Of all the lines here, how many include the string "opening"? Answer with the number only.
--- Start of Records supplied ---
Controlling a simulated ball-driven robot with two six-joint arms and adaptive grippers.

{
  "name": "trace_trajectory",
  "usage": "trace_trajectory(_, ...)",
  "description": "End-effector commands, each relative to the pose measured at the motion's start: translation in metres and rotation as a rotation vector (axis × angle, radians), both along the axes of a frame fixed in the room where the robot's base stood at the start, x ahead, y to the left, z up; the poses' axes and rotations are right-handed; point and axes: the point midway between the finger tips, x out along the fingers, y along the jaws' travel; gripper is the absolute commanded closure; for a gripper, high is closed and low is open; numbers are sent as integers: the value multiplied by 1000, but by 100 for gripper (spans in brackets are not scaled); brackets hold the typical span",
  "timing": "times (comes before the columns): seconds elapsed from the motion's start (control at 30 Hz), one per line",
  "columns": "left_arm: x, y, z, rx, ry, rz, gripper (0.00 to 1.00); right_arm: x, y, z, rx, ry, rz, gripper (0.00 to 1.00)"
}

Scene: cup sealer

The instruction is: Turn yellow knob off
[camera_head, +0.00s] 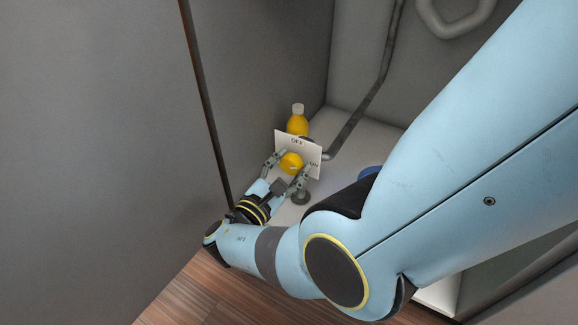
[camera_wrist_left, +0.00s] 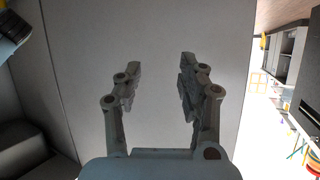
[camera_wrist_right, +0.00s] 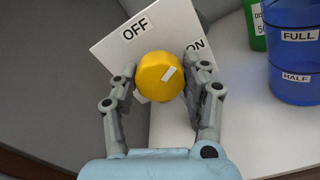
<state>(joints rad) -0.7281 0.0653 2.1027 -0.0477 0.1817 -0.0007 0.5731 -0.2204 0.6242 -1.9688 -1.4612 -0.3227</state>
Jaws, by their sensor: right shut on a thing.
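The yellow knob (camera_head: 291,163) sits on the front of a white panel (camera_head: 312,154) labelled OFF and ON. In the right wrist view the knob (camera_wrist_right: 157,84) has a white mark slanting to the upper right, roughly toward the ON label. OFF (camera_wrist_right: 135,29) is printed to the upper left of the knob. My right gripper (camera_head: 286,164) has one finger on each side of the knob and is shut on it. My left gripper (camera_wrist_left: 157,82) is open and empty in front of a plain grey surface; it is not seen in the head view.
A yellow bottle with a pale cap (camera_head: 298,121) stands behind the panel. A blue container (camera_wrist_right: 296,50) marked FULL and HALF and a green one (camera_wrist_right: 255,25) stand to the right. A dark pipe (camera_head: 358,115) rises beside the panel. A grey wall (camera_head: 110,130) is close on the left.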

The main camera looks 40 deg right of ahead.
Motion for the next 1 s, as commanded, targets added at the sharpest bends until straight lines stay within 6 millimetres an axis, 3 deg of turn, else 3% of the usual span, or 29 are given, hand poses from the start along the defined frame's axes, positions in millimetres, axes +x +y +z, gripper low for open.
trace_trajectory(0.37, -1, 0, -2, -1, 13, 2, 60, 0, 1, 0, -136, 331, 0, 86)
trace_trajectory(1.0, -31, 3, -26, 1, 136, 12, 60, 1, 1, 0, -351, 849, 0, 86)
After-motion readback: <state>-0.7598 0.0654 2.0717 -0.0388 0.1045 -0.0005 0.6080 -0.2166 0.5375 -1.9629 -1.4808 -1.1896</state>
--- End of Records supplied ---
--- Start of Records supplied ---
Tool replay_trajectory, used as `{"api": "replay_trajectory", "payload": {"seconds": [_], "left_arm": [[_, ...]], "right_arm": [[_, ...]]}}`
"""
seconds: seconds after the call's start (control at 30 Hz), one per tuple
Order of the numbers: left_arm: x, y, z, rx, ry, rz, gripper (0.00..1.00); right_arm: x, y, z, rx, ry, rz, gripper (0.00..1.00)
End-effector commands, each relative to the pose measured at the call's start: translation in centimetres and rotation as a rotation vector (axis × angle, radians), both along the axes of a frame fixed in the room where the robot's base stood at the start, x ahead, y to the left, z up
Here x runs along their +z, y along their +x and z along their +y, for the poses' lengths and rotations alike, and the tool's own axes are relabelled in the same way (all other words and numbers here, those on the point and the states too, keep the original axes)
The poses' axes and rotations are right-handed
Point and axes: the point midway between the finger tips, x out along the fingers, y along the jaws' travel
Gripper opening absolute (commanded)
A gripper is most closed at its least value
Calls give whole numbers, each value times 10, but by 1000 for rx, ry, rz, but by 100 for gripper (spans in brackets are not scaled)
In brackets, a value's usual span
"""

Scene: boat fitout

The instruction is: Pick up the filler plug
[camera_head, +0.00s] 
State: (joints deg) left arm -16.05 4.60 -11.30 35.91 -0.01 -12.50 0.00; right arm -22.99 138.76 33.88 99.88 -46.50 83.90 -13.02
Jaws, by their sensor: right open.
--- End of Records supplied ---
--- Start of Records supplied ---
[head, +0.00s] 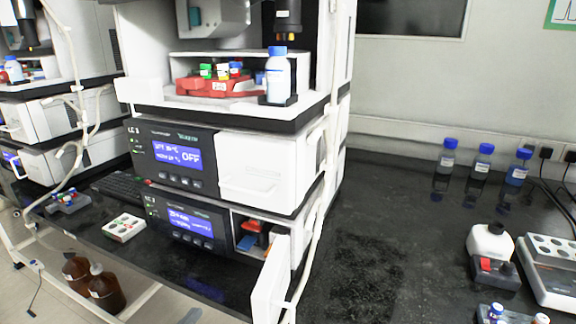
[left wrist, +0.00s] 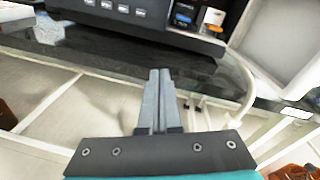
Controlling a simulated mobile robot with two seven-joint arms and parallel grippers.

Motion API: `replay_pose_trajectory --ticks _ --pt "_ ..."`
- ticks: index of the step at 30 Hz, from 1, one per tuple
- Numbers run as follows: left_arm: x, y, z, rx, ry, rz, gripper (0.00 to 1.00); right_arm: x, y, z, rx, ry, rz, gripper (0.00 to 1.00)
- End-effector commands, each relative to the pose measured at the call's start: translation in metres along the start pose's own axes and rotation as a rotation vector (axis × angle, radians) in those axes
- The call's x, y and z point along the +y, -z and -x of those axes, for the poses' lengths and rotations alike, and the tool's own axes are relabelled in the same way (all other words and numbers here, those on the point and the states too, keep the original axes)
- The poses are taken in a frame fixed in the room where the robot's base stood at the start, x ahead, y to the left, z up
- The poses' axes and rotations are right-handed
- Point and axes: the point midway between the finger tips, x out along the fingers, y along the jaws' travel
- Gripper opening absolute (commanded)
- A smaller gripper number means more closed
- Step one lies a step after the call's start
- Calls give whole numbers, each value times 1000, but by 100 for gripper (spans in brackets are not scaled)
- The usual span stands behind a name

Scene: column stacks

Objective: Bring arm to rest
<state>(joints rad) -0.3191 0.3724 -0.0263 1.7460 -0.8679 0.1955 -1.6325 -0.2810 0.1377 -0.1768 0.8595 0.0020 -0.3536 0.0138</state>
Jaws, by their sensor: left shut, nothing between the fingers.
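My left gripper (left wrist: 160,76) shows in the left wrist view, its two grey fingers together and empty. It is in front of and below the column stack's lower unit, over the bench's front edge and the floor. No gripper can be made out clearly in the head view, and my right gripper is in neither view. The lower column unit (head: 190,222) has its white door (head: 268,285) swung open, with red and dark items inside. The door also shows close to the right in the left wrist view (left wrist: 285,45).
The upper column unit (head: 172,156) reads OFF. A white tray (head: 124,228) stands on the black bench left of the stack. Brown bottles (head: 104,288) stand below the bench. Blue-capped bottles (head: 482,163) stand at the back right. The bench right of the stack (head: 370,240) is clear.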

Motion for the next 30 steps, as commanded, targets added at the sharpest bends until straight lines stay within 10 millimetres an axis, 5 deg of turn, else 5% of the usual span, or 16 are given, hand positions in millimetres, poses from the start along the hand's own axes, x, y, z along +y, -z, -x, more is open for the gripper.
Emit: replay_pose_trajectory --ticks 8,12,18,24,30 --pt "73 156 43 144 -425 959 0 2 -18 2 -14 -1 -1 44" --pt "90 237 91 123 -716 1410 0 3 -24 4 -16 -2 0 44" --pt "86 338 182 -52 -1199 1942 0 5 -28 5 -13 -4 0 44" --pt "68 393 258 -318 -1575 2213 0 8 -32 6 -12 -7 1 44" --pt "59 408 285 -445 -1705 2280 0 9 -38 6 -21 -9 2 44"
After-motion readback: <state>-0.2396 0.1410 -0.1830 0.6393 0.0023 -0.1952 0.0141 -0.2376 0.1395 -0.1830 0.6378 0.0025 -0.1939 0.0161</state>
--- End of Records supplied ---
→ Answer to this task
2